WHAT YOU NEED TO DO:
Which lines fall between the line holding "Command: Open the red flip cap" and the line holding "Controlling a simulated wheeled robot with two", inclusive? Retype them exactly, without the pictures, and add nothing else.

EXERCISE INPUT:
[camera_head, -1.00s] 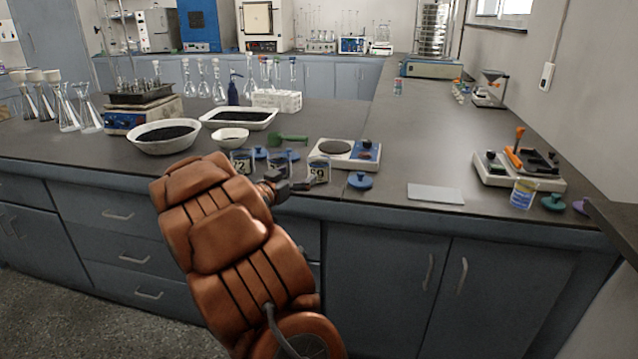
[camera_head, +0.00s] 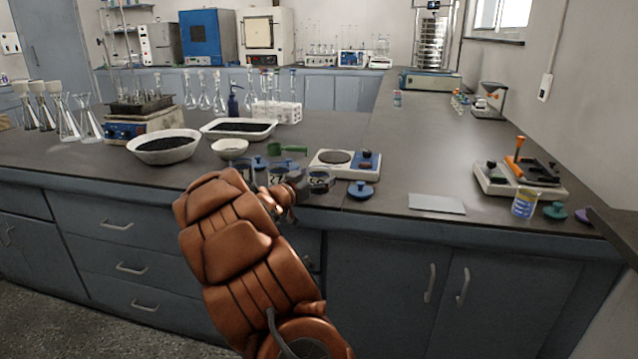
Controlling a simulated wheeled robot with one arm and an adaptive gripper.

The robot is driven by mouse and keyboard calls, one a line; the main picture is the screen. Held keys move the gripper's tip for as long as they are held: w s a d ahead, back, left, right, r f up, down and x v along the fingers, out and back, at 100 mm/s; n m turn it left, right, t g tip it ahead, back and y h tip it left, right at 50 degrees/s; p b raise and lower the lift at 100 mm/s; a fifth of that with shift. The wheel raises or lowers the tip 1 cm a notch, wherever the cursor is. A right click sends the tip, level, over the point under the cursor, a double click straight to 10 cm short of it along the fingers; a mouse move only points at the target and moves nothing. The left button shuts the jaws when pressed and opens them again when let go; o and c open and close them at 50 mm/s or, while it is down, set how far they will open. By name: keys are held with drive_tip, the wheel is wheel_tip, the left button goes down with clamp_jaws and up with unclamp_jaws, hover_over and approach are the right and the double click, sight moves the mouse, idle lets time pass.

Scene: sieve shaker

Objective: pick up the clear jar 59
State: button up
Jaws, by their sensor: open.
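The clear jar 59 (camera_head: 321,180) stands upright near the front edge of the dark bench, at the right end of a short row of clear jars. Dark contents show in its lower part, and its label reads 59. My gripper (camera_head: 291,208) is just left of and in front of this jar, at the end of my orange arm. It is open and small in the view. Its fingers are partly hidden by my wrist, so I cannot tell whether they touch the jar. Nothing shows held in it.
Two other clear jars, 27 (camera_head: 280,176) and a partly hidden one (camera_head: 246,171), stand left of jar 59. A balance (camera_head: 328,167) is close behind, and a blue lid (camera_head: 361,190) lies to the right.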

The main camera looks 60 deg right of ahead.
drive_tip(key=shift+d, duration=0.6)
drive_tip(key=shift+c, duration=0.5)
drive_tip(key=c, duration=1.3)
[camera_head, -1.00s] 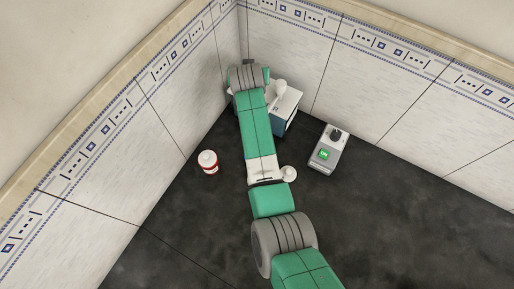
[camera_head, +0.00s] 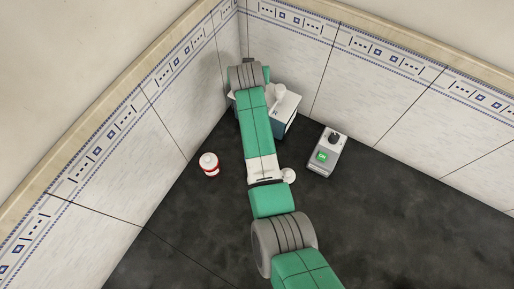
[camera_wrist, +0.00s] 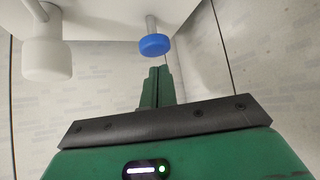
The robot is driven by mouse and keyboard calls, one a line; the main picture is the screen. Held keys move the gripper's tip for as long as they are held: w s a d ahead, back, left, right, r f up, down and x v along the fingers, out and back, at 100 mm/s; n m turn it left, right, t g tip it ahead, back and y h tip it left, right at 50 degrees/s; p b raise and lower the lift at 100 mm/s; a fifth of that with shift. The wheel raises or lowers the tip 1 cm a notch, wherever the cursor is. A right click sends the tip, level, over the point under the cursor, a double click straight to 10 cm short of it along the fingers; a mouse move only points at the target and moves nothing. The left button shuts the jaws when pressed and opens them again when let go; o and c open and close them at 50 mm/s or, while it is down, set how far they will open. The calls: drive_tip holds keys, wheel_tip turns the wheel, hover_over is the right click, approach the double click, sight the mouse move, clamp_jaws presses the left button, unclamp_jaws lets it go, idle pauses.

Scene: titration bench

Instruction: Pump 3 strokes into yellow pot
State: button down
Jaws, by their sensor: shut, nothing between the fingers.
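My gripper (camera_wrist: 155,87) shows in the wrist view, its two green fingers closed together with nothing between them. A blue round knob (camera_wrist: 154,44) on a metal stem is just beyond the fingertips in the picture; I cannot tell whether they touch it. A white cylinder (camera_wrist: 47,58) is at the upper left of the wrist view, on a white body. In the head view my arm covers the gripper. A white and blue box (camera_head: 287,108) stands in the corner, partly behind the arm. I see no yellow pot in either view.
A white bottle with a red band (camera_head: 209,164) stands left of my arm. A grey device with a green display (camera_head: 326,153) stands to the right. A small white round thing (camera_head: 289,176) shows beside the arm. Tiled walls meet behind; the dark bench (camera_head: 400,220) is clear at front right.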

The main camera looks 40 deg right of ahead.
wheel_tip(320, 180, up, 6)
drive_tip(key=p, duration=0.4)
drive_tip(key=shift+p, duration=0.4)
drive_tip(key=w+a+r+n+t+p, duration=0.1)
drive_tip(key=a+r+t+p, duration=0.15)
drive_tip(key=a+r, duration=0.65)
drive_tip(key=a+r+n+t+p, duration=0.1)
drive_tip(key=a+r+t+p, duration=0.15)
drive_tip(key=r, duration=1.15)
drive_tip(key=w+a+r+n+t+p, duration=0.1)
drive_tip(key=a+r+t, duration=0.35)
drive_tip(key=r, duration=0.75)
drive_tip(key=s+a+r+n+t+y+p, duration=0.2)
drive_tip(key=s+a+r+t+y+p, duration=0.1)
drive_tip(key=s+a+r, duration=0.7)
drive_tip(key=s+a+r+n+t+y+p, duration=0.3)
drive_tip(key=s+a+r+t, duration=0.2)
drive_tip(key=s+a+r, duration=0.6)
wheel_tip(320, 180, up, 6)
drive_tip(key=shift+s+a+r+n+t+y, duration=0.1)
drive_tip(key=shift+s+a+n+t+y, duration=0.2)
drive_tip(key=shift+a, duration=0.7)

* * *

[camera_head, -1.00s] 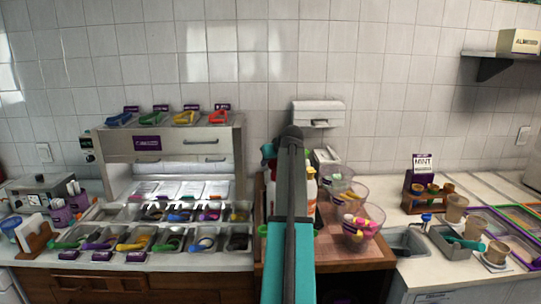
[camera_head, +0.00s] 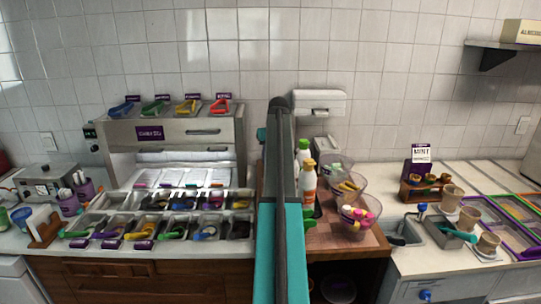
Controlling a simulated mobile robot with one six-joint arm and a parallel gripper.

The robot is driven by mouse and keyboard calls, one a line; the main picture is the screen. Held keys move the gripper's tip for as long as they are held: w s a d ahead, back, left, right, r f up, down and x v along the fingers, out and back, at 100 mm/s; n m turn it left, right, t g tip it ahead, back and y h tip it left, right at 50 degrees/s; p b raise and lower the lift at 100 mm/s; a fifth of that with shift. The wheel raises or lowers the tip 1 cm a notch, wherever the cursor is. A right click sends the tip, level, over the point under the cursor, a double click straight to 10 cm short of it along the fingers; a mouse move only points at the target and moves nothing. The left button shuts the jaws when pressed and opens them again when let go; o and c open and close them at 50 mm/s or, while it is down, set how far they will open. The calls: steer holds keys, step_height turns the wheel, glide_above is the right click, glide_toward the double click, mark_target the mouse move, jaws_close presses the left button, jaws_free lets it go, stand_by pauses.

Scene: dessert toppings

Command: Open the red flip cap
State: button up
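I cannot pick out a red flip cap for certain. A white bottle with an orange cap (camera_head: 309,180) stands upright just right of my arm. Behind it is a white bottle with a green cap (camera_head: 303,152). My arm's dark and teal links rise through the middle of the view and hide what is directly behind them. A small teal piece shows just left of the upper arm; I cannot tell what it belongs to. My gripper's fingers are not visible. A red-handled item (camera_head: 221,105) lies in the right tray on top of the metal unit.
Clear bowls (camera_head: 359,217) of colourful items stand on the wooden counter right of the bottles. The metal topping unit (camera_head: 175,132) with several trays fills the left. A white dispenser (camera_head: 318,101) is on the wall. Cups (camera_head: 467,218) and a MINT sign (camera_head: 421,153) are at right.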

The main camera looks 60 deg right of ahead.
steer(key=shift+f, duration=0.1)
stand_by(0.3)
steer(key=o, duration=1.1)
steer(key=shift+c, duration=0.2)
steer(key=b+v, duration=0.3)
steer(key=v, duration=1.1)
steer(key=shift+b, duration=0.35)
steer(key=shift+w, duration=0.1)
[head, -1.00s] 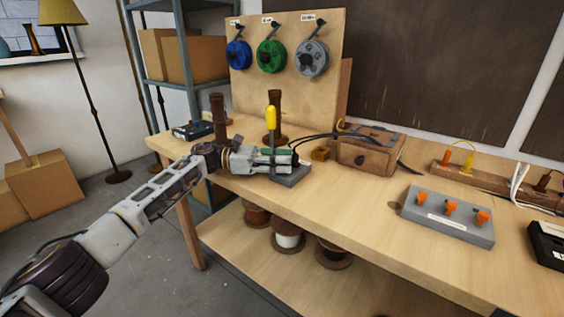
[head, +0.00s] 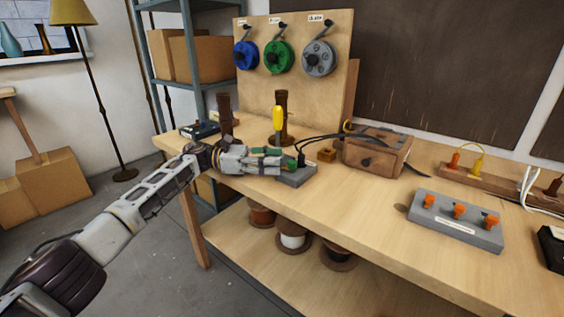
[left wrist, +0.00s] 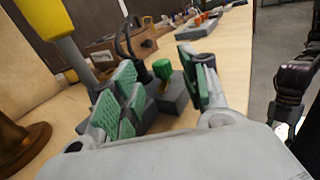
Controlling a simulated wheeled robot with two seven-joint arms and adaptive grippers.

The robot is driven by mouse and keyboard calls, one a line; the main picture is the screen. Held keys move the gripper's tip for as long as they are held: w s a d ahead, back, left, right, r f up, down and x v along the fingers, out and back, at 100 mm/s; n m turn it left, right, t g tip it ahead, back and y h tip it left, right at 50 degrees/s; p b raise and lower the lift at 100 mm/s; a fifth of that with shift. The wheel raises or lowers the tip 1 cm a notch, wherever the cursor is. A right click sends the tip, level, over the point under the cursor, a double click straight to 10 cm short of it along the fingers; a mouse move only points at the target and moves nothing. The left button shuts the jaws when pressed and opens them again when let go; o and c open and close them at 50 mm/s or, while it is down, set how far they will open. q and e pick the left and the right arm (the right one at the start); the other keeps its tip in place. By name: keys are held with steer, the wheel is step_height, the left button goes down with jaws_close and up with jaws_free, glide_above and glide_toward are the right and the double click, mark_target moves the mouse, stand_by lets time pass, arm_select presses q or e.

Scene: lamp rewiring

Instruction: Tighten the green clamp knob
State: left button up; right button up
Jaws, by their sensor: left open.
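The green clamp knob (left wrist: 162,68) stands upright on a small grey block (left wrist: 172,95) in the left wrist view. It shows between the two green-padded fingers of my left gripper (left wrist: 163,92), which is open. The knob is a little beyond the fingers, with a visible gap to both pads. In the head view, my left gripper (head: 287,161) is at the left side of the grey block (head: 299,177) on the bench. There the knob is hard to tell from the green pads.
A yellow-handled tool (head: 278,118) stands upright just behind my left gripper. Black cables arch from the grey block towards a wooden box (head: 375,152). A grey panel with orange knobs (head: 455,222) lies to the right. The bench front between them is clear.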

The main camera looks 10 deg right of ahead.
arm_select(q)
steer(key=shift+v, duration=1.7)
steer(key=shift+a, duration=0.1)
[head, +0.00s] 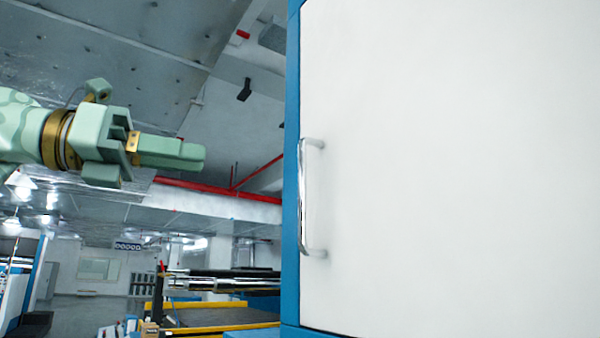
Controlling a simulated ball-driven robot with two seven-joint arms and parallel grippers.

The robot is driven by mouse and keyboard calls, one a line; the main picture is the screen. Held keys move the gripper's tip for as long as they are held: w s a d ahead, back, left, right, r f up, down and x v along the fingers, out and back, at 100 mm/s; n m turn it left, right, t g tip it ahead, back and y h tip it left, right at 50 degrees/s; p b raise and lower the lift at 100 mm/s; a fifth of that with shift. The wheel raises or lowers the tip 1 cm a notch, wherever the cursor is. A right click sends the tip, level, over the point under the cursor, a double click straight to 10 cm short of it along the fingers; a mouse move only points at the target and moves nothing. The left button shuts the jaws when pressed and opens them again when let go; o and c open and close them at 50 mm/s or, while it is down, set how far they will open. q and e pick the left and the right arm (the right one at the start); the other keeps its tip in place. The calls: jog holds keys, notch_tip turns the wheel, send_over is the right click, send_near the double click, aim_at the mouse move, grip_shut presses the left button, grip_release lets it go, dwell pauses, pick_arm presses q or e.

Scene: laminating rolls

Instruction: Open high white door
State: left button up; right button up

EXERCISE RESPONSE:
Command: Open the red flip cap
State: button up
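I cannot pick out a red flip cap for certain. A white bottle with an orange cap (camera_head: 309,180) stands upright just right of my arm. Behind it is a white bottle with a green cap (camera_head: 303,152). My arm's dark and teal links rise through the middle of the view and hide what is directly behind them. A small teal piece shows just left of the upper arm; I cannot tell what it belongs to. My gripper's fingers are not visible. A red-handled item (camera_head: 221,105) lies in the right tray on top of the metal unit.
Clear bowls (camera_head: 359,217) of colourful items stand on the wooden counter right of the bottles. The metal topping unit (camera_head: 175,132) with several trays fills the left. A white dispenser (camera_head: 318,101) is on the wall. Cups (camera_head: 467,218) and a MINT sign (camera_head: 421,153) are at right.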

The main camera looks 60 deg right of ahead.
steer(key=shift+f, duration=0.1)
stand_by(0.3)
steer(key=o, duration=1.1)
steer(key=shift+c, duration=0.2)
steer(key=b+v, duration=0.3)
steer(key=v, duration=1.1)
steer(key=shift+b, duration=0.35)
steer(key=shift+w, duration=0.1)
[head, -1.00s] 
[head, +0.00s] 
[left wrist, +0.00s] 
Controlling a simulated wheeled robot with two seven-joint arms and adaptive grippers.

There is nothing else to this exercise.